2. The Mishnah similarly discusses the sales of future items where some of these items will be retained by the seller.
3. Rav Kahana: Honey is always considered a food regarding the laws of Tum'ah and Taharah, even when it is in the beehive.
4. The Gemara explains why a righteous person is compared to both a date tree and a cedar tree.
5. There are ten types of cedar trees.
A BIT MORE
1. Even though the seller said he was selling all future offspring for the next year, he does keep some of the newly-born pigeons in the beginning of the year. This is done so that the mother pigeons should not fly away when they see that all of their babies have been taken.
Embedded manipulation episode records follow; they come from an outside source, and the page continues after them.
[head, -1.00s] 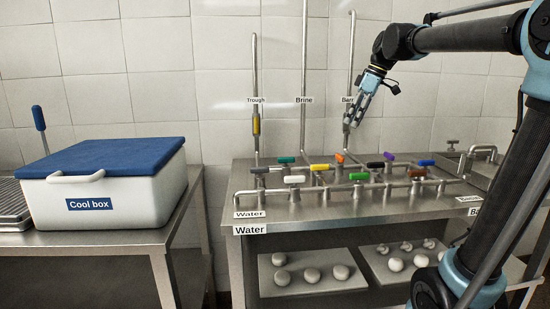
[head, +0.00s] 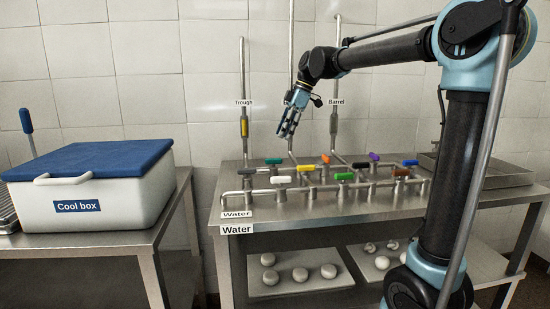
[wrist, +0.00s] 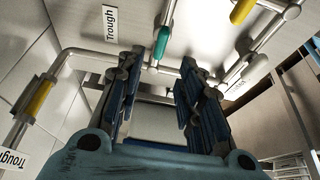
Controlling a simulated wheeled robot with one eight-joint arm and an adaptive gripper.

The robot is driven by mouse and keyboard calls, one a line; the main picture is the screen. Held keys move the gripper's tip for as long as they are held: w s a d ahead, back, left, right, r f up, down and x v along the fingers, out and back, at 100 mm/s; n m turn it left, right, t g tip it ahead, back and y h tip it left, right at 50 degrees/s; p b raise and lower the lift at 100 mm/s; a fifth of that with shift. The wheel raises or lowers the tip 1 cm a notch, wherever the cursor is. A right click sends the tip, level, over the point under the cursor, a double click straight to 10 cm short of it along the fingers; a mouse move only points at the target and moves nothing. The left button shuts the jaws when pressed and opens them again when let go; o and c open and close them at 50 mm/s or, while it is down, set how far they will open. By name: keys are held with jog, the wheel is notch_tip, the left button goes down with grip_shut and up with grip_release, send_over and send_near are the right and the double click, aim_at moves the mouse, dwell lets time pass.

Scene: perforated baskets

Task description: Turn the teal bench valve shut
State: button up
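The teal valve handle (head: 273,161) sits on the back row of pipes on the steel bench, towards its left end. In the wrist view the teal handle (wrist: 161,42) shows above and between my fingers. It appears roughly in line with the short pipe running up the picture. My gripper (head: 288,132) hangs tilted above the bench, just above and slightly right of the teal handle in the head view. The wrist view shows my gripper (wrist: 152,82) with its two fingers well apart and nothing between them. It is not touching the handle.
Several other coloured handles stand to the right. Upright pipes rise behind, one with a yellow handle (head: 244,127). The cool box (head: 100,185) stands on a separate table at left.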

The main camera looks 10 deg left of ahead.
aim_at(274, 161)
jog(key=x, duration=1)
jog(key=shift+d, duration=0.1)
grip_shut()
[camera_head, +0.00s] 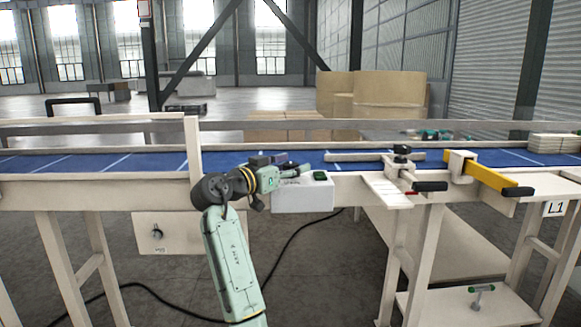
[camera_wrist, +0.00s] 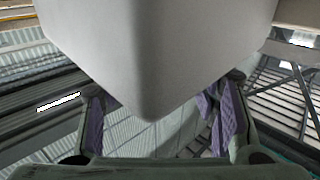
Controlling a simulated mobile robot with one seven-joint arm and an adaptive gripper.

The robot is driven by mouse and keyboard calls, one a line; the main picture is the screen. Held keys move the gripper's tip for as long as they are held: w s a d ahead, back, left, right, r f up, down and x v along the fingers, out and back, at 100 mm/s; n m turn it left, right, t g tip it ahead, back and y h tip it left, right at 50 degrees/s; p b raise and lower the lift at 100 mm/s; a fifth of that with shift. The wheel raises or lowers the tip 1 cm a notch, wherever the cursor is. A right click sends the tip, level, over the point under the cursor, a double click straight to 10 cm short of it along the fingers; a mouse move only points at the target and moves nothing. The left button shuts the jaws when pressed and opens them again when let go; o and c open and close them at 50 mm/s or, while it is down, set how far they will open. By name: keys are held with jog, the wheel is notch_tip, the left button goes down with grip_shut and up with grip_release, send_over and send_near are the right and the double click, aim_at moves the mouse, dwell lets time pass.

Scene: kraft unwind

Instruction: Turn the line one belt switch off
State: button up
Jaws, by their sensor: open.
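A pale grey box (camera_head: 303,195) is mounted on the front rail of the conveyor. A small dark switch with a green face (camera_head: 320,176) sits on its top right; its exact position, on or off, is too small to read. My gripper (camera_head: 298,170) is at the top of the box, just left of the switch; I cannot tell if it touches. In the wrist view, my gripper (camera_wrist: 162,125) is open, with purple-padded fingers on either side of a large pale grey corner (camera_wrist: 155,60), likely the box. The switch does not show there.
The blue belt (camera_head: 110,162) runs behind the box. A yellow bar (camera_head: 485,175) and black-handled clamps (camera_head: 430,187) stand to the right. An L1 sign (camera_head: 554,209) hangs at far right. A panel with a black knob (camera_head: 157,234) is at lower left. A black cable crosses the floor.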

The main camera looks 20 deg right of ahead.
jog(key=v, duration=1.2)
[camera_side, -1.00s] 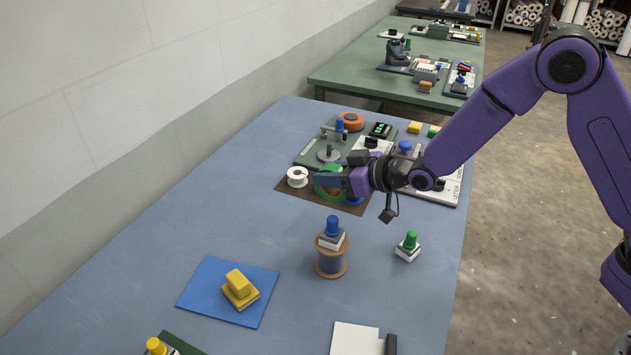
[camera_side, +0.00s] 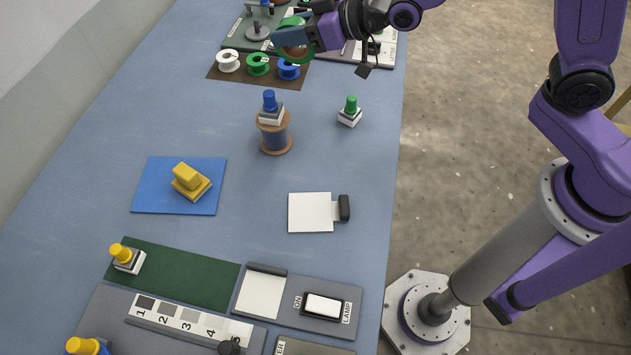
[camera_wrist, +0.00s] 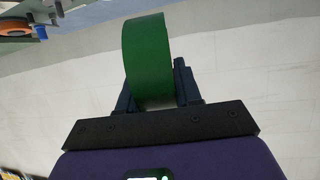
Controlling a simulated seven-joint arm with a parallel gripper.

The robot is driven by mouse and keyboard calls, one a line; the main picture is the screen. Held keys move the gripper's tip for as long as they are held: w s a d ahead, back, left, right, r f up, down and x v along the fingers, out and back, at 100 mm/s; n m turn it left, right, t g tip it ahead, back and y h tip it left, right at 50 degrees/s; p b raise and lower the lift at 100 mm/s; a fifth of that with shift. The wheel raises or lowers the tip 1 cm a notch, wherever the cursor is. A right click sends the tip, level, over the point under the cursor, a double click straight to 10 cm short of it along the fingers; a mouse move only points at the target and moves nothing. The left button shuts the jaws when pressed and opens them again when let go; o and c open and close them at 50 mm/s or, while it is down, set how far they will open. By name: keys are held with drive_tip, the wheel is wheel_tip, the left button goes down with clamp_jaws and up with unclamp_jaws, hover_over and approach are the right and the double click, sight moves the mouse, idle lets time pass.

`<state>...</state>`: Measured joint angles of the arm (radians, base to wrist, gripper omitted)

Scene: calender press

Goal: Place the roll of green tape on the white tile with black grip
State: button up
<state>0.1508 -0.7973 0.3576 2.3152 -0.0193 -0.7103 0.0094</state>
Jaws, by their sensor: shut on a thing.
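The roll of green tape (camera_side: 286,54) is held in my gripper (camera_side: 300,36), above the table near the back. The roll stands on edge, its side facing the side camera. In the wrist view the green tape (camera_wrist: 147,55) fills the space between the two dark fingers, which are shut on it. The white tile (camera_side: 309,212) lies flat and bare on the blue table, with a black grip (camera_side: 344,208) at its right side. My gripper is well behind the tile and apart from it.
White (camera_side: 228,61), green (camera_side: 258,65) and blue (camera_side: 288,68) spools stand on a brown mat. A blue-knobbed stamp sits on a wooden spool (camera_side: 275,138); a green-knobbed stamp (camera_side: 350,112) stands to its right. Another white tile (camera_side: 262,293) with a dark edge lies on a grey panel. Table around the tile is clear.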

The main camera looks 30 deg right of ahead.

2. For example, a person who sells the honeycombs in his beehive does not intend to sell all of them. He needs at least two for his bees to use as food during the rainy season.
3. Abaye says that when the Beraisa says that honey is not food or drink, it refers only to the honey designated to be left as food for the bees. Honey that is intended for human consumption has the status of food.
4. The verse in Tehilim (92:13) compares a righteous person to a date tree and cedar tree in order to teach that a righteous person bears fruits (in Olam ha'Ba) like a date tree, and his trunk can regenerate (if he sins, he can repent) like a cedar tree.
5. The Gemara proceeds to name them. Seven of them appear in a verse in Yeshayah (41:19).